[Problem details]
Examine the entries below, count the lines holding the string "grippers", and respond with the number only.

[Task input]
+--
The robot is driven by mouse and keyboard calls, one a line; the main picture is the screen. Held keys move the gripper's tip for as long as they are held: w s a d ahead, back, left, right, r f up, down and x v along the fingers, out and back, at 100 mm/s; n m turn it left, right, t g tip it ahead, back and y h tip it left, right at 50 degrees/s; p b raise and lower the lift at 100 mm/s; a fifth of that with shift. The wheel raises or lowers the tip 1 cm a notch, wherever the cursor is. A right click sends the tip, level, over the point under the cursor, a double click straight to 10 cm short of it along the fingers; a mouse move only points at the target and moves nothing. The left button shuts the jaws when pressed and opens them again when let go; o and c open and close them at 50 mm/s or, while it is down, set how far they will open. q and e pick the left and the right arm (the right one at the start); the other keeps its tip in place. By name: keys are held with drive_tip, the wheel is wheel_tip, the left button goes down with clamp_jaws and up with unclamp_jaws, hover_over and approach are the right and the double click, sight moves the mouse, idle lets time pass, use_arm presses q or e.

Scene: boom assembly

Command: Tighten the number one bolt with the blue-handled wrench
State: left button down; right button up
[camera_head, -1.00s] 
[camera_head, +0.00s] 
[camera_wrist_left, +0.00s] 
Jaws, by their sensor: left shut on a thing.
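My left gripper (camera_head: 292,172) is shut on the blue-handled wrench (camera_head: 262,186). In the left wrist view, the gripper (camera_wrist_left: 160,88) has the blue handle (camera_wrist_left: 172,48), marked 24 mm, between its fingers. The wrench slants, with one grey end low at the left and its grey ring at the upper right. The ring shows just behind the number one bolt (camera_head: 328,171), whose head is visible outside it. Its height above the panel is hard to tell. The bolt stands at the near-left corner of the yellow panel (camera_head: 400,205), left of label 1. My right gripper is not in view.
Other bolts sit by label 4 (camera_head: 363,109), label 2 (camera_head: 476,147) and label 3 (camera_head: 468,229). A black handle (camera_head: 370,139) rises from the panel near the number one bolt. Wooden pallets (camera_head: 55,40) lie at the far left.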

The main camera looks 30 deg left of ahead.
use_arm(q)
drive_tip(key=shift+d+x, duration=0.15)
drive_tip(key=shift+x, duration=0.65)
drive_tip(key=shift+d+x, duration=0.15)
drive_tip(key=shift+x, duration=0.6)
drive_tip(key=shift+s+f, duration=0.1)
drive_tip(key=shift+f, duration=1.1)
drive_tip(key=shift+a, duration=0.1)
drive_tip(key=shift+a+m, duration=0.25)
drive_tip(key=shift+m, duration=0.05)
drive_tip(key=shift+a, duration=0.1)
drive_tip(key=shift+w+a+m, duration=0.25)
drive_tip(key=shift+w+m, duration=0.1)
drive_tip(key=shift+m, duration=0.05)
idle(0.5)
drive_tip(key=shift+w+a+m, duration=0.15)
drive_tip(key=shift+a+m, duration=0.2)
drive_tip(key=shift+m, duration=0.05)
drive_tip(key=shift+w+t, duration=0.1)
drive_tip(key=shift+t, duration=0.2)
+--
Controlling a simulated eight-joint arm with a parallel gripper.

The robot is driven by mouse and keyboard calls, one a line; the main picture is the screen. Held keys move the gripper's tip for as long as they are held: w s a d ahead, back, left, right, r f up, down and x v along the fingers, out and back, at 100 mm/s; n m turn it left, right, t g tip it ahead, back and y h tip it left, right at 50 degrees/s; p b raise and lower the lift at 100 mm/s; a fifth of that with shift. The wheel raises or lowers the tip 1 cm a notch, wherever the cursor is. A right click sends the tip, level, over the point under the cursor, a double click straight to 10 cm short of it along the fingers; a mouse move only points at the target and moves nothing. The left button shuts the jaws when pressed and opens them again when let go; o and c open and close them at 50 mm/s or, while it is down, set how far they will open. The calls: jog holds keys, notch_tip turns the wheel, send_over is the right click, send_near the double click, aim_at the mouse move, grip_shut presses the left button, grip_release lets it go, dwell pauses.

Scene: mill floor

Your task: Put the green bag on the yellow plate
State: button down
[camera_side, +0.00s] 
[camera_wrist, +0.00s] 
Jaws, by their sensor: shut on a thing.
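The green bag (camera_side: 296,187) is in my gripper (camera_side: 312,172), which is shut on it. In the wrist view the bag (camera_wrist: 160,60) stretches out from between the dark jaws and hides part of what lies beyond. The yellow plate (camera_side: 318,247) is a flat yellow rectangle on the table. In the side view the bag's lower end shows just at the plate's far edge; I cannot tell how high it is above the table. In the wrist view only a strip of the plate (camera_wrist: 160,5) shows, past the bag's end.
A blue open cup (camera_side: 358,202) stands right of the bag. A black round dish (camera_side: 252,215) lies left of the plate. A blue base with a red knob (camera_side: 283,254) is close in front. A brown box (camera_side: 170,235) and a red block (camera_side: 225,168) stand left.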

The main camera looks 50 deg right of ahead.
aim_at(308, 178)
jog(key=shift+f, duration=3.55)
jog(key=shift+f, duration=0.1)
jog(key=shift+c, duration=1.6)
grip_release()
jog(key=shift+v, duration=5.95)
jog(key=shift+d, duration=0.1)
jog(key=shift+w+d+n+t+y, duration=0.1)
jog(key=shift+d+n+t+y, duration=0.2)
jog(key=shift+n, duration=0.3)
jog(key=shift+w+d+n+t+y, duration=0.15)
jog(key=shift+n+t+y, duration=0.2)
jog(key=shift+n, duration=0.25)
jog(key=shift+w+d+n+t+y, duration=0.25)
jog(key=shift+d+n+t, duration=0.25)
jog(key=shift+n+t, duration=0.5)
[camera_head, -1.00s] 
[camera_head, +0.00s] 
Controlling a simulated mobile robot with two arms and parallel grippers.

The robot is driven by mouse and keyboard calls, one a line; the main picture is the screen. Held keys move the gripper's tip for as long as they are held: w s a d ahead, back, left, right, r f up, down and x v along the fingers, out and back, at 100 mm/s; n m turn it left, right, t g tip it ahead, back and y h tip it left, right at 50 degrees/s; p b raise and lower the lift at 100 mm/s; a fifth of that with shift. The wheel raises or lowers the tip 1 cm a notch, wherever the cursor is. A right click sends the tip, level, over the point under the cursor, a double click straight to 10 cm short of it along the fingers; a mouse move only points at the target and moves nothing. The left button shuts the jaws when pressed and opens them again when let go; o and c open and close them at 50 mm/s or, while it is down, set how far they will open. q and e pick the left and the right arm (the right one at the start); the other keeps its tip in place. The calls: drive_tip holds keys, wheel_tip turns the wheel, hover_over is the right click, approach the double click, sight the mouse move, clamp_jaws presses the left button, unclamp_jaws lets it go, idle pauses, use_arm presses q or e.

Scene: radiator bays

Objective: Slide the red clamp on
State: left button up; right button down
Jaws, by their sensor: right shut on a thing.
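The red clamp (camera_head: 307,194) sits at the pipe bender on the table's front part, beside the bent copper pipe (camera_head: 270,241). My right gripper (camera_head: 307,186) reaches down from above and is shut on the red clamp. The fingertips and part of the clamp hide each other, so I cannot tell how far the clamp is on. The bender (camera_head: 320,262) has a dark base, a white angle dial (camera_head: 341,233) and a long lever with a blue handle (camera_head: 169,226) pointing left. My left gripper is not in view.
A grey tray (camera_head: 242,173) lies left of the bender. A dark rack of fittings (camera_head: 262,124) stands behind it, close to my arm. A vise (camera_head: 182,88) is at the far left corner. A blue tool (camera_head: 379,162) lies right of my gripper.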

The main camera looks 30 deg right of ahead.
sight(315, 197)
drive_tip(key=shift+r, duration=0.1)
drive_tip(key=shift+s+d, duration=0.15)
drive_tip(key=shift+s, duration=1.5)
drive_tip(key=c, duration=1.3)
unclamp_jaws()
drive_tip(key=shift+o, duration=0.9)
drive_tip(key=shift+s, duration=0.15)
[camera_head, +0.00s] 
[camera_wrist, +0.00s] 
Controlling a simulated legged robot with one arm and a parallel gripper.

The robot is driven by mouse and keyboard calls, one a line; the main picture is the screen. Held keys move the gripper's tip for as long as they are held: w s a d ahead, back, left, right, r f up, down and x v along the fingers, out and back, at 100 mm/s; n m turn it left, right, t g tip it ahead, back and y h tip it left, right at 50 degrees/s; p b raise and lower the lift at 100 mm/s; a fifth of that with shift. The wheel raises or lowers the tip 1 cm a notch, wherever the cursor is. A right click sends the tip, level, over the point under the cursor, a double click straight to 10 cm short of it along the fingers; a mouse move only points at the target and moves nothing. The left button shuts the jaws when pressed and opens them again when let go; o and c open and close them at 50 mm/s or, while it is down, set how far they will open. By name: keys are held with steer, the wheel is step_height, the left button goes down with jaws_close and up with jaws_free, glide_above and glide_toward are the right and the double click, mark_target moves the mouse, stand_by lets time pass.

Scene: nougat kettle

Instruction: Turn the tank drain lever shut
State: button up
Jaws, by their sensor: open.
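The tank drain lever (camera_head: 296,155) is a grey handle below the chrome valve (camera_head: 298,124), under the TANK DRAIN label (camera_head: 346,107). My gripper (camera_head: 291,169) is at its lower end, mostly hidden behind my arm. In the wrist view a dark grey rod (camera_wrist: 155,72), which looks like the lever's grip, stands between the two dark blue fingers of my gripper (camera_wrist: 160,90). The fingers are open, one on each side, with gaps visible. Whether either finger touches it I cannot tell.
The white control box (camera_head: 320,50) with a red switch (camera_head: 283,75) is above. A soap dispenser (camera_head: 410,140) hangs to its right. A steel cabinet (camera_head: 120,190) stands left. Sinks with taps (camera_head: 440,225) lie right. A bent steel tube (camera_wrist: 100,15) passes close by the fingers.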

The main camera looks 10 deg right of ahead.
+--
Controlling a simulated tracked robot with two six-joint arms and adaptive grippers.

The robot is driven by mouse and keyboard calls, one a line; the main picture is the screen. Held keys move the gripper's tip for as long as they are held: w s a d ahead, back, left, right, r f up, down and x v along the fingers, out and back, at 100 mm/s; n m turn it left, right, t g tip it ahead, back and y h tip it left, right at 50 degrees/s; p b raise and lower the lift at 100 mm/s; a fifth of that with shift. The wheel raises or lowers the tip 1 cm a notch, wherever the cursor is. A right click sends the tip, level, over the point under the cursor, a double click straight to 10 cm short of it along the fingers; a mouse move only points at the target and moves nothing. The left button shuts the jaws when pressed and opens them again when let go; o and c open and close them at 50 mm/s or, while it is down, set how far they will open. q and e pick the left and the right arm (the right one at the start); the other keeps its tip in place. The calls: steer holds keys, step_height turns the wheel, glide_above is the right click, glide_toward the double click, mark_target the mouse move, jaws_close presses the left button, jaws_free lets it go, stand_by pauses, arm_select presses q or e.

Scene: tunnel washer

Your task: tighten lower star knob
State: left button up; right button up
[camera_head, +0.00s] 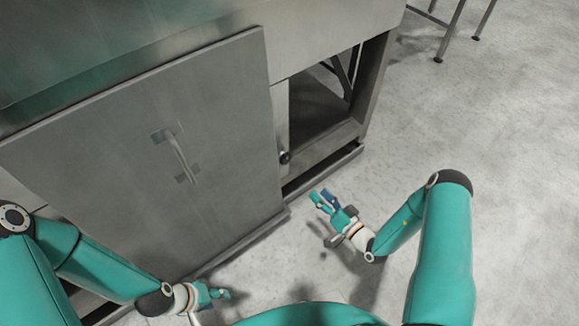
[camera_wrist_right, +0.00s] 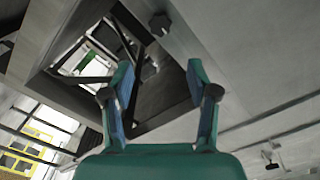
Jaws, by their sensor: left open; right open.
+--
[The answer]
2